How Much Does a Choke Matter?
Chokes are important for cold starts. And if your boat stays in the docks throughout the year, there’s a chance that the engine is cold 90% of the time.
Since cold engines need a bit more fuel to start, chokes are a must for the higher-end carburetors.
But there’s still a debate as to whether you need a choke at all. I mean, you might counter that debate by saying that even carburetors will become irrelevant in about a decade’s time.
Most marine carburetors come with electric chokes. So if your unit has one, consider it a blessing rather than a burden.
Question: Can I use automotive carburetors for my boat?

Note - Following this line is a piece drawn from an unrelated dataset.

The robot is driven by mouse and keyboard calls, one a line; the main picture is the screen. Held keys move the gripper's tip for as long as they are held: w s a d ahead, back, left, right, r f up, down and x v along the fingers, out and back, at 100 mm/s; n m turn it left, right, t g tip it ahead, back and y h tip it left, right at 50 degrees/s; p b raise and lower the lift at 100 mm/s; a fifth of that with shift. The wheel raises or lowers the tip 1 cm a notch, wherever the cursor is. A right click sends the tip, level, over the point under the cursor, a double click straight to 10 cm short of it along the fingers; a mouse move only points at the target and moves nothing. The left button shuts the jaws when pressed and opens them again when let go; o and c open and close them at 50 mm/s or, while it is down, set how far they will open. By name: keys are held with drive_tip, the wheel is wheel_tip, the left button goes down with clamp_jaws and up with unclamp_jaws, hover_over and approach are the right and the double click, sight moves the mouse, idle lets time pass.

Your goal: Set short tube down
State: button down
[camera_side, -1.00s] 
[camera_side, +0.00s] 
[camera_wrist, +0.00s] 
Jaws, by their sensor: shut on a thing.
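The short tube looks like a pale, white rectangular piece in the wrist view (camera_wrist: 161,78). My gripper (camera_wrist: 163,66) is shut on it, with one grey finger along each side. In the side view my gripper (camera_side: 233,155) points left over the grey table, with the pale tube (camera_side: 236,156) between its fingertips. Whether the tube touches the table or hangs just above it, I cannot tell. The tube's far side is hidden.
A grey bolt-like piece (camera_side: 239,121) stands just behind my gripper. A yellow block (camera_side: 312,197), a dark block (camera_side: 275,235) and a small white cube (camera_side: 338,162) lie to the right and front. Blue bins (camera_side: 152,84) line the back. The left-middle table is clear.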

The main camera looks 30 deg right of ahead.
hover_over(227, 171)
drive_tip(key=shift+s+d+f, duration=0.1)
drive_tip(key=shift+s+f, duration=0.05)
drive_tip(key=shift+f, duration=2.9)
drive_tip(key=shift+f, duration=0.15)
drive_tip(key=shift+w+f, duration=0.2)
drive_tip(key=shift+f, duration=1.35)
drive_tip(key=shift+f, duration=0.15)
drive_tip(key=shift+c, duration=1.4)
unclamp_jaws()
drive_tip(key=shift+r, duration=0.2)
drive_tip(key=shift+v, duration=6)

Answer: You shouldn’t. Since you might have a spare automotive carburetor laying around your garage, you might be willing to put that to use. But we don’t recommend that. There is a clear difference in vent type style. Marine carburetors come with a J-shaped one, which is totally different in cars.
There are also some legal restrictions that don’t allow you to interchange the two different types of carburetors.
Question: How do marine carburetors function?
Answer: Firstly, the air is pulled in through this carburetor. The incoming air mixes with the fuel from the fuel bowl. This forms a combustion mixture, and it, in turn, allows your boat engine to work.
Question: Is carburetor maintenance complicated?
Answer: You can actually clean your carburetor without even removing it. But it’s easier for outboard motors. We recommend you try this only if you have a sterndrive or an outboard motor.
Some of you might even call carburetors “old school.” And, you would be totally correct. But the fact that they are still a viable option is keeping them on your wish list.
We tried to include all the finest carburetors in this list. So I think it should be an easy enough job for you to choose the best marine carburetor for your boat.
These carbs keep the fuel to air ratios of your engine in tune almost automatically. So you can guess why people still lean towards these sorts of mechanisms.
Compare all the choices and check if the specs match your boat. Since all of them are similarly priced, you’re going to be burning a hole in your pocket anyway. So, good luck with that.